O livro relata que, em 1998, uma funcionária de carreira do serviço secreto, ao assumir uma diretoria da CIA, já considerava a Booz-Allen uma verdadeira extensão da comunidade de inteligência norte-americana.
Segundo Dempsey, em uma declaração pública registrada e divulgada por revistas especializadas em assuntos de defesa, era mais fácil encontrar ex-secretários e diretores do sistema nacional de inteligência americana na Booz-Allen do que em reuniões do governo.
Em 2005, comprovando o fundamento de suas afirmações, ela se tornaria vice-presidente da Booz-Allen, que já contabilizava 18.000 profissionais (é assim que a turma supostamente defensora do Estado mínimo esconde o real tamanho de seu Estado gigante) e US$3,7 bilhões anuais de faturamento. Em 2012 esse faturamento havia saltado para US$ 5,76 bilhões (mais de R$ 12 bilhões). O número de funcionários passava de 25 mil pessoas (agentes?) espalhados pelos quatro cantos do planeta.
Metade-metade
Ainda segundo o livro de Shorrock e Hill, pelo menos 50% dos negócios da Booz-Allen são financiados pelo governo dos EUA.
Os outros 50% são contratos de consultoria com grandes empresas do setor privado, nas áreas de energia ao setor químico, passando por bens de consumo.
Uma de suas especialidades é auxiliar a influenciar governos e órgãos públicos de outros países a seguir políticas que representem oportunidades de negócio para grandes corporações e fundos de investimento norte-americanos.
Um dos eixos mais lucrativos, como ela própria explicita em seus relatórios, tem sido o dos programas de privatizações.
Foi esse o principal alicerce de penetração da versátil corporação no Brasil durante o governo FHC.
As relações entre a Booz-Allen e o Departamento de Defesa, que já eram estreitas de longa data, tornaram-se ainda mais explícitas e se aprofundaram na presidência de George W. Bush.
A partir de então, a empresa se envolveu nas atividades mais sensíveis da inteligência dos EUA e do Pentágono.
Mais que isso, encabeçou os projetos mais importantes do Departamento de Defesa após os ataques de 11 de setembro.
Esse foi o gatilho para a montagem do megaesquema de espionagem denunciado por Edward Snowden.
Bush e seu vice-presidente, o todo-poderoso Dick Cheney, passaram um recado claro ao Departamento de Defesa: as corporações privadas, coordenadas pelas consultorias da Booz-Allen, estavam avalizadas na condição de gerentes do sistema de inteligência norte-americana.
Os profissionais da Booz-Allen, notoriamente conhecidos como mais do que simples consultores, foram chancelados internamente como atores-chave do alto escalão da comunidade de inteligência.
O que já era um gabinete paralelo tornou-se unha e carne da comunidade de informação.

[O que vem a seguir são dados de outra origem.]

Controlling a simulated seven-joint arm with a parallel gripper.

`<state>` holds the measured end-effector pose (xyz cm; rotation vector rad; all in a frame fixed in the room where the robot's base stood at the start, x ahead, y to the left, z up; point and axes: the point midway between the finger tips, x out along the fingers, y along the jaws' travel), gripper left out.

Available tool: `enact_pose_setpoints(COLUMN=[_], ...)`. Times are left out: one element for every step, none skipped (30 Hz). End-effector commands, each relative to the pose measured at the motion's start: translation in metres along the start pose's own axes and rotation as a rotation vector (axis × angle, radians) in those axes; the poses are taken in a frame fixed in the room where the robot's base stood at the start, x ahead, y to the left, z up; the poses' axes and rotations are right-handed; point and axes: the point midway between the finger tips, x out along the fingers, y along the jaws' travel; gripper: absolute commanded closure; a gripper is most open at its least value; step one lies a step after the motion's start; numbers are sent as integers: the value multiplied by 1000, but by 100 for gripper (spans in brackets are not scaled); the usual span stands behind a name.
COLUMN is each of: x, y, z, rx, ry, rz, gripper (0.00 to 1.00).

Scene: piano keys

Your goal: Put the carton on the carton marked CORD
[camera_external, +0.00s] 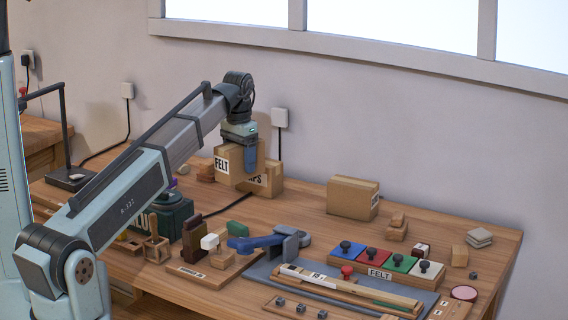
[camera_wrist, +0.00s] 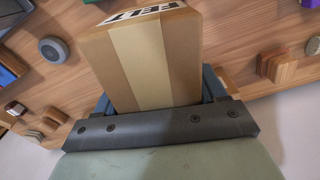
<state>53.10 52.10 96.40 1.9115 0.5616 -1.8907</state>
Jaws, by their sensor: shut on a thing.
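My gripper (camera_external: 246,158) is shut on a brown carton marked FELT (camera_external: 229,172), at the back left of the bench. In the wrist view this carton (camera_wrist: 150,58) stands between the two blue fingers (camera_wrist: 211,84), with its FELT label at the top edge. I cannot tell whether the two touch. A third carton (camera_external: 350,198) stands alone at the back right; the label on its right side is too small to read. No CORD marking is readable.
Bare bench lies between the held carton and the third carton.

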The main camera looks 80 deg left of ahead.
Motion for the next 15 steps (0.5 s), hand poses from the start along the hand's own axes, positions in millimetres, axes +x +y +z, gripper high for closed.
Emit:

Nosso homem na Casa Branca
Figura central desse relacionamento íntimo foi Mike McConnell. Depois de se aposentar na Marinha dos Estados Unidos, McConnell tornou-se vice-diretor da Booz-Allen na área que a empresa chama de “cyber business”: http://www.boozallen.com/about/leadership/executive-leadership/McConnell
Em 2007, tornou-se nada mais, nada menos do que o vice-diretor do Departamento Nacional de Inteligência (DNI), administrando um time de 100 mil profissionais (agentes secretos, arapongas, informantes, analistas de informação) e 47 bilhões de dólares (pelo menos a parte contabilizada).
Na apresentação de seu currículo, a Booz-Allen se vangloriava de tê-lo como um líder no governo, responsável pela interlocução do gabinete presidencial na Casa Branca com o Congresso, líderes internacionais e a “comunidade de negócios” dos EUA. Em 2009, na presidência Obama, ele retornou à Booz-Allen.
Unindo o útil ao agradável
No portfólio da Booz-Allen, estão algumas das áreas em que a empresa atuou e que, a partir de agora, dadas as acusações de espionagem ampla, geral e irrestrita, estão sob suspeita. Veja:
http://www.booz.com/br/home/who-we-are/42544269
As “reformas governamentais” dos anos 1990 aparecem em destaque.
A empresa ainda orientou a reforma do sistema eleitoral do México e a privatização de empresas em diferentes áreas de atuação e países: bancos, no Brasil e no México; energia (além do Brasil, Argentina, Peru e Bolívia), ferrovias (na Argentina), petroquímica (Brasil), portos (México e Venezuela), siderurgia (Argentina e Brasil) e telecomunicações (Brasil, México e Uruguai).
Esses setores, como a maioria se lembra, não foram considerados mais como polos estratégicos para o desenvolvimento e o Estado nacional – termo em desuso no ciclo tucano, tratado com derrisão pelos seus teóricos e operadores.
Algo semelhante ocorreria nas demais presidências neoliberais que infestaram os governos latino-americanos.
Estratégicos, porém, eles se tornariam para os interesses norte-americanos, conforme as recomendações de seu braço de informação e dublê de consultoria.
Para os EUA, foi uma ação orquestrada de inteligência. Para a América Latina, foi um exemplo da imensa estupidez da sapiência neoliberal que deixou cicatrizes profundas e, como se vê agora, abriu flancos estratégicos no aparato público das nações.